Florida Coastal School of Law. Photo from Wikimedia Commons.

Florida Coastal law student sues school for allegedly toughening graduation standard

A law student at Florida Coastal School of Law claims in a lawsuit that the school made it more difficult to graduate after she enrolled there. The suit by the “Jane Doe” student alleges breach of contract and negligent misrepresentation. The suit says Jane Doe was on track to graduate until she was forced to enroll in a bar exam prep course that was intended to “weed out” students and “artificially inflate” the school’s bar passage rate. Jane Doe says she needed a 60% score to pass the course, a requirement that was not applied consistently. The ultimate aim was to avoid sanctions by the ABA, according to the suit. The ABA Section of Legal Education and Admissions to the Bar had informed the school in 2017 that it was “significantly out of compliance” with several accreditation standards. In May, the section found that the school had demonstrated compliance with the standards. (The Jacksonville Daily Record)
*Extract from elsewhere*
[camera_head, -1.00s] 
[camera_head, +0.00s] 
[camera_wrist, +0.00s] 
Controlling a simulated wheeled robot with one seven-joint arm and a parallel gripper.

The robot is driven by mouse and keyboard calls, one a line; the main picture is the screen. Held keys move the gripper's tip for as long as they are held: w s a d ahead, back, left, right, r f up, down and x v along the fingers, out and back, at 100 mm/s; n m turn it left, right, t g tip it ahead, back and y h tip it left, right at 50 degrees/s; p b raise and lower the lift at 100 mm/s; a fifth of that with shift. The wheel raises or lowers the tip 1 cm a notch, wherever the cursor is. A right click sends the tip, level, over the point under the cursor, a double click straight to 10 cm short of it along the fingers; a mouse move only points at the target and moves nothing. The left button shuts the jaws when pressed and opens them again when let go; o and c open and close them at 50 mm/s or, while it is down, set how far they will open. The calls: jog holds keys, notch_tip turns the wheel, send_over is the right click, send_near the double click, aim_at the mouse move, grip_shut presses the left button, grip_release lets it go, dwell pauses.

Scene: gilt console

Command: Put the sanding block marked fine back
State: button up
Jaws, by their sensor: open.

Federal judge tosses suit against Southern Poverty Law Center over hate group label

A federal judge in Washington, D.C., has tossed a RICO lawsuit claiming that the Southern Poverty Law Center tried to financially destroy the Center for Immigration Studies by labeling it a hate group. U.S. District Judge Amy Berman Jackson said the suit tried to “shoehorn” a defamation claim into a RICO framework. (The Associated Press)

Judge says Jeffrey Epstein’s death bars ruling in suit to rescind nonprosecution deal

A federal judge in Florida has ruled that sex offender Jeffrey Epstein’s suicide has left him without jurisdiction to rescind a federal nonprosecution deal with the billionaire financier. U.S. District Judge Kenneth Marra also said Epstein’s death prevents him from rescinding deal protections for potential co-conspirators. Marra had ruled in February that federal prosecutors violated federal law when they failed to notify Epstein’s underage victims about the 2007 deal, which provided that federal charges would be dropped if Epstein pleaded guilty to state charges. Epstein pleaded guilty in 2008 to two state prostitution charges and served 13 months in jail. He was indicted in July on federal sex-trafficking charges; federal prosecutors continue to investigate whether he had help finding his victims. (The New York Times)

Jurors find Miami swingers club is liable for using models’ photos without permission

Jurors in Miami found Monday that the Miami Velvet swingers club was liable for $892,500 for using models’ photos to promote sex parties without their permission. The lawyer for the plaintiffs, Lawrence Silverman of Akerman, said he thinks the verdict is the largest amount ever awarded in suits by groups of models over misappropriated images. The trial was held to set damages; the models had won a summary judgment in July 2017 on their claims of false advertising and false endorsement. (Law360, the Miami Herald)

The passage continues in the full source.